## Task prompt
Look through the material below. Copy each line that contains the string "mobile".

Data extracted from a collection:
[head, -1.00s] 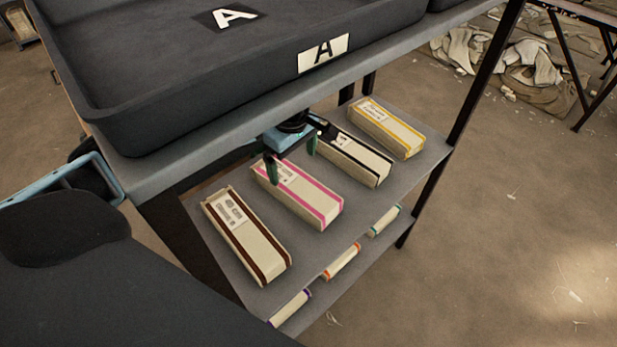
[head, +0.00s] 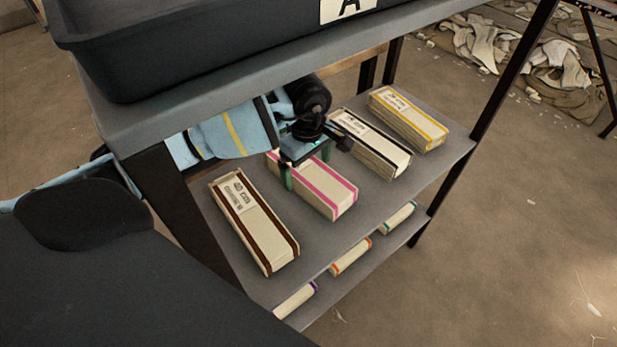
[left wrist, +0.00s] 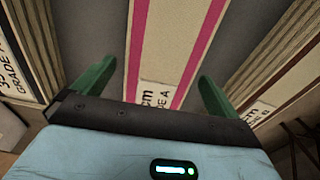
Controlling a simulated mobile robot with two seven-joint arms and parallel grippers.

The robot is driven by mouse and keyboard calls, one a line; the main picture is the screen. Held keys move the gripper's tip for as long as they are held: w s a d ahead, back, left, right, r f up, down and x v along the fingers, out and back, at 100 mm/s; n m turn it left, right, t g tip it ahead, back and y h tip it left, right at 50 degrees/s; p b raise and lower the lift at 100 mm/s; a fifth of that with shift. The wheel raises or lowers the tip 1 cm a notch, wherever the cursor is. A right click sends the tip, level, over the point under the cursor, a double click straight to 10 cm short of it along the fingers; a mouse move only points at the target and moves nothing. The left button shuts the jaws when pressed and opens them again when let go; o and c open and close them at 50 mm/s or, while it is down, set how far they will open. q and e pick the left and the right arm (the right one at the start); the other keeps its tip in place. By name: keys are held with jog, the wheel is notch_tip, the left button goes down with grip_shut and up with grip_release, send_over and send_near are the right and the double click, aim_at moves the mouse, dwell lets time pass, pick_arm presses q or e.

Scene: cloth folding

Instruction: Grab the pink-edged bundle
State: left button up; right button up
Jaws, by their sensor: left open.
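The pink-edged bundle (head: 318,188) is a long cream block with pink stripes, lying on the middle shelf between the brown-edged and black-edged bundles. My left gripper (head: 306,172) is over its labelled far end, jaws open. In the left wrist view, the green fingers (left wrist: 155,88) stand one on each side of the pink-edged bundle (left wrist: 170,45), with gaps to its edges. Part of its label is hidden by the gripper. My right gripper is not in view.
The brown-edged bundle (head: 254,222) lies to the left; the black-edged (head: 370,145) and yellow-edged (head: 408,118) bundles lie to the right. A dark tray (head: 200,50) sits on the top shelf above my arm. Rolled bundles (head: 350,256) lie on the lower shelf.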

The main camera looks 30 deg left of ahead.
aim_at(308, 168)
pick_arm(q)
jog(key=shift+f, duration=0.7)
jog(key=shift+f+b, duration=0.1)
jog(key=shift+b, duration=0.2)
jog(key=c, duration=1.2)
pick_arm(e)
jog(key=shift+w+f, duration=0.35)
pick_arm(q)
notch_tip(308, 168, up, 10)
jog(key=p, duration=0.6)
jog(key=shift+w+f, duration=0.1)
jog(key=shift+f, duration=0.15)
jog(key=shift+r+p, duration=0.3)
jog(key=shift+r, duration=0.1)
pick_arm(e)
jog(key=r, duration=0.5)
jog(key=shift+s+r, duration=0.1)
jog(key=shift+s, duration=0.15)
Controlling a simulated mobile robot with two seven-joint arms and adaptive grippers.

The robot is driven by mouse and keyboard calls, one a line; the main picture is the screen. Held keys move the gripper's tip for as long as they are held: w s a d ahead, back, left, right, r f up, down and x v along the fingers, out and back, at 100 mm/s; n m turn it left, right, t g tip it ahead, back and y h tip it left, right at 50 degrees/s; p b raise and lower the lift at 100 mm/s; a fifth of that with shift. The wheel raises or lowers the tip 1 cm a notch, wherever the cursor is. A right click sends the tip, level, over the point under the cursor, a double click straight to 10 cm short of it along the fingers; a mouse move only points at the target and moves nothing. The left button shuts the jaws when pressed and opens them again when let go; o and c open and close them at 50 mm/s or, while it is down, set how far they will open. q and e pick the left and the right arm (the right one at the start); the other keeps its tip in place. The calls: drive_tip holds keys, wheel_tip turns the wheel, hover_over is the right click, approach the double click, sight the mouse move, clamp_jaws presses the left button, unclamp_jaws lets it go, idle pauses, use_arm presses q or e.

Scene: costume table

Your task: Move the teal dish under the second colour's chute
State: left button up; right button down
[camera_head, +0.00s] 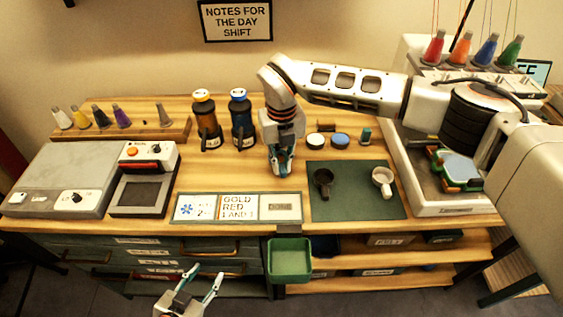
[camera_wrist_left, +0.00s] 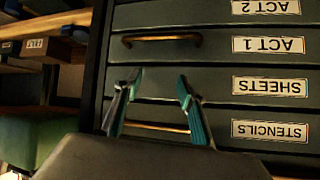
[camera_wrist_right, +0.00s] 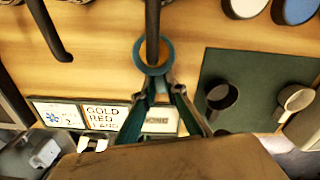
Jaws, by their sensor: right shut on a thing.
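The teal dish (camera_wrist_right: 153,55) is a small round ring-shaped dish in the right wrist view, orange-brown inside. My right gripper (camera_wrist_right: 161,92) is shut on its near rim; it also shows in the head view (camera_head: 282,168), low over the table, where the arm largely hides the dish. A dark chute (camera_wrist_right: 152,18) overlaps the dish from above; I cannot tell the gap. Another dark chute (camera_wrist_right: 50,30) is to the left. An orange dispenser (camera_head: 206,122) and a blue dispenser (camera_head: 243,125) stand behind, left of the gripper. My left gripper (camera_head: 196,290) is open and empty before the drawers.
A card strip (camera_head: 237,208) reading GOLD, RED lies at the front edge. Right of it, a green mat (camera_head: 355,205) holds a black cup (camera_head: 323,182) and a white cup (camera_head: 386,180). A green bin (camera_head: 290,262) hangs below the edge. A grey machine (camera_head: 65,180) is at left.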

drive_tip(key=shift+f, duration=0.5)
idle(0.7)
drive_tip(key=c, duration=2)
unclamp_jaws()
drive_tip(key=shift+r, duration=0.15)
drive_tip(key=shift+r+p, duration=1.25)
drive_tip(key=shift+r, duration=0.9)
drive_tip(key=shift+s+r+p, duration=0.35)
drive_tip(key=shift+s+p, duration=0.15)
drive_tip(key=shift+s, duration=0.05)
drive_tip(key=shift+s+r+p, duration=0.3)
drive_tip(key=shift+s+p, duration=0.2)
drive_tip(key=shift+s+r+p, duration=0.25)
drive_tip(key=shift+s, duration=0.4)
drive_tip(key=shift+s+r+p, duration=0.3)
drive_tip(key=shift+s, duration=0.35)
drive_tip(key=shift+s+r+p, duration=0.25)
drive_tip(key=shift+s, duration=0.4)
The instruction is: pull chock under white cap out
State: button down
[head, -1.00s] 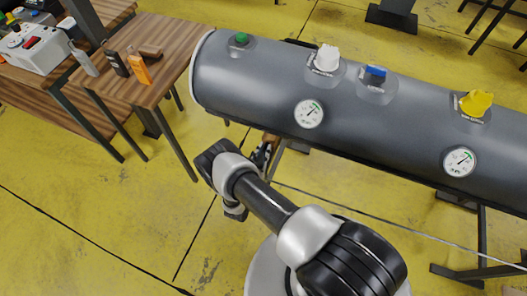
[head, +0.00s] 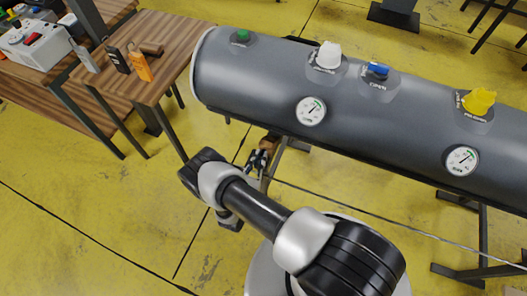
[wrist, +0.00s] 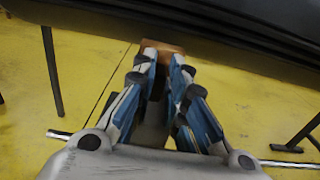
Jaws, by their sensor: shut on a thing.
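A brown wooden chock (head: 270,143) shows at the tube's lower edge, below and left of the white cap. My gripper (head: 259,159) is in front of the tube, shut on the chock. In the wrist view, the chock (wrist: 165,48) sits at the tips of the blue-padded fingers (wrist: 160,75), just before the dark underside of the tube. I cannot tell how much of the chock is still beneath the tube.
Green (head: 240,36), blue (head: 377,69) and yellow (head: 479,101) caps and two gauges are on the tube. A stand leg (head: 275,165) is close right of my gripper. The yellow floor in front is open.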

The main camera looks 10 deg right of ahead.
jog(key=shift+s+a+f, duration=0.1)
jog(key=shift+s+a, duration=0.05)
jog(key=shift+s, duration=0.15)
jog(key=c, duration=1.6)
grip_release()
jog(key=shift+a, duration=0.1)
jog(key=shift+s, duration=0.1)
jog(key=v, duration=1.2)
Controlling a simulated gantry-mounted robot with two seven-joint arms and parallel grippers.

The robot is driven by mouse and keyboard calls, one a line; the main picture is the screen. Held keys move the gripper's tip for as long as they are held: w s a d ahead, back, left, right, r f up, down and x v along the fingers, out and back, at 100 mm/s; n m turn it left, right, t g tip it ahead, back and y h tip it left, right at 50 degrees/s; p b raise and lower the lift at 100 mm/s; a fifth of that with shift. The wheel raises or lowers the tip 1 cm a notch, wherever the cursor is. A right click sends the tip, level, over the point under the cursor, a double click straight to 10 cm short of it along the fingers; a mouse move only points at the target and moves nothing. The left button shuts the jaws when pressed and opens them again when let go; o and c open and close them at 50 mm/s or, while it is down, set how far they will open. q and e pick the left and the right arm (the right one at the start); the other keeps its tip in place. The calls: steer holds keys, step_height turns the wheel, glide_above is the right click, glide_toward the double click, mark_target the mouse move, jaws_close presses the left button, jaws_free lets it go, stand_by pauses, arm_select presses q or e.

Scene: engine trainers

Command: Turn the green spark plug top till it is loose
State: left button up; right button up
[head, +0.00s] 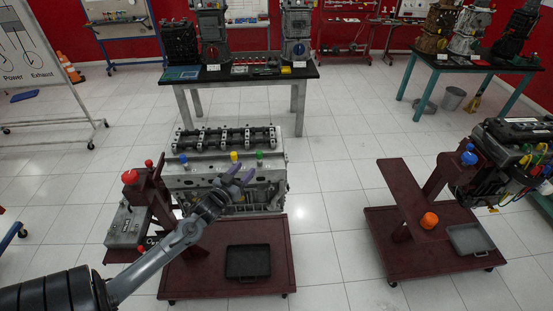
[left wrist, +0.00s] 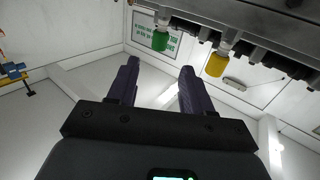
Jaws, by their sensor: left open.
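The green spark plug top (head: 259,155) sits on the right side of the engine's (head: 182,172) near face, next to the yellow top (head: 234,156). A blue top (head: 183,157) is further left. My left gripper (head: 242,174) is open and empty in front of the engine, just below the yellow and green tops. In the left wrist view its two purple fingers (left wrist: 158,68) are spread apart. The green top (left wrist: 160,41) shows beyond the fingertips, between them, and not touched. The yellow top (left wrist: 216,64) is to its right. My right gripper is not in view.
The engine stands on a dark red wheeled stand (head: 190,280) with a black tray (head: 248,262) on its base. A grey box (head: 128,226) is at its left. A second stand (head: 385,240) with another engine is at right. Open tiled floor lies between the stands.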

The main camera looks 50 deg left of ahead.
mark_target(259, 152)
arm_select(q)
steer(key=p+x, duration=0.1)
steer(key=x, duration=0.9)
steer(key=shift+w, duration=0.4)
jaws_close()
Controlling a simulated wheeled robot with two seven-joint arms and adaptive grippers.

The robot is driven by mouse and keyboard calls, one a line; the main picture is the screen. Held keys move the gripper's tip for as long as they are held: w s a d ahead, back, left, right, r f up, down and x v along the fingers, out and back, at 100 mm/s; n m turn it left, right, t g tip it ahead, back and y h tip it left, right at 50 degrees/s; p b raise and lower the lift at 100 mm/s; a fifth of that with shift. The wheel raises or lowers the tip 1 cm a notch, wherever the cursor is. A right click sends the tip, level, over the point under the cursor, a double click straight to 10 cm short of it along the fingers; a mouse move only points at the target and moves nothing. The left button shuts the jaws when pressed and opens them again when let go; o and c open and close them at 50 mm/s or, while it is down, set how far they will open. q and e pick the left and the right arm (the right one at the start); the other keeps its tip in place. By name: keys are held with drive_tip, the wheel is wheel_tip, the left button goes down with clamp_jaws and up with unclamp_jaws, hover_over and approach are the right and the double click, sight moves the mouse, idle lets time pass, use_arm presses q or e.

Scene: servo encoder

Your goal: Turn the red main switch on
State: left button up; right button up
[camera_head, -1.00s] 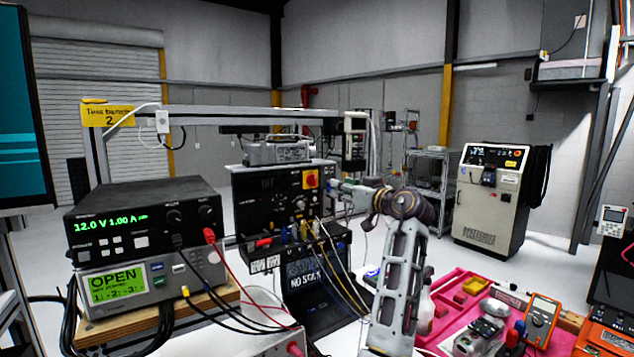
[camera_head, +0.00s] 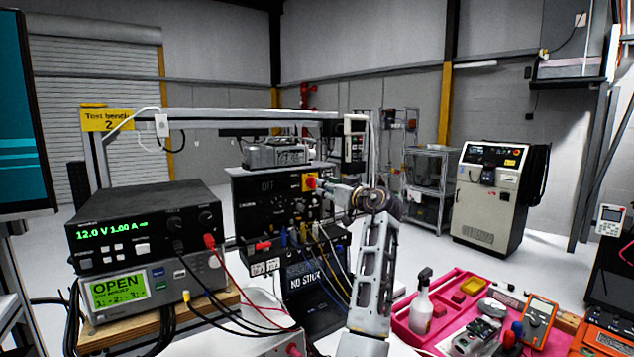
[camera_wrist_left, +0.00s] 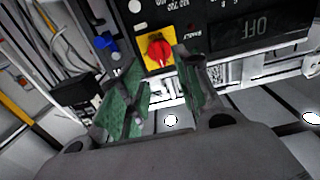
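The red main switch (camera_head: 310,182) is a red knob on a yellow plate at the upper right of the black panel (camera_head: 262,210) on the bench. In the left wrist view the red knob (camera_wrist_left: 158,49) lies just beyond my fingertips, its grip tilted. My left gripper (camera_head: 325,185) is at the panel's right side, close to the switch. Its green-padded fingers (camera_wrist_left: 162,64) are apart with nothing between them, one on each side of the line to the knob. I cannot tell whether they touch it. A dark display (camera_wrist_left: 262,27) reads OFF. My right gripper is out of view.
A power supply (camera_head: 145,228) stands at the left, with cables running across the front. A pink tray (camera_head: 405,325) with a spray bottle (camera_head: 422,303) and an orange multimeter (camera_head: 540,318) lie at the lower right. Blue and other connectors sit below the panel.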

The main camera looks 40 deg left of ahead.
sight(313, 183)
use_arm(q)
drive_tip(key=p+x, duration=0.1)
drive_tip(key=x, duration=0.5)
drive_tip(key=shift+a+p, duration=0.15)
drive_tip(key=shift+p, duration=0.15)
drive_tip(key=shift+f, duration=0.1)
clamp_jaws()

## Solution
Controlling a simulated mobile robot with two seven-joint arms and parallel grippers.
Controlling a simulated mobile robot with two seven-joint arms and adaptive grippers.

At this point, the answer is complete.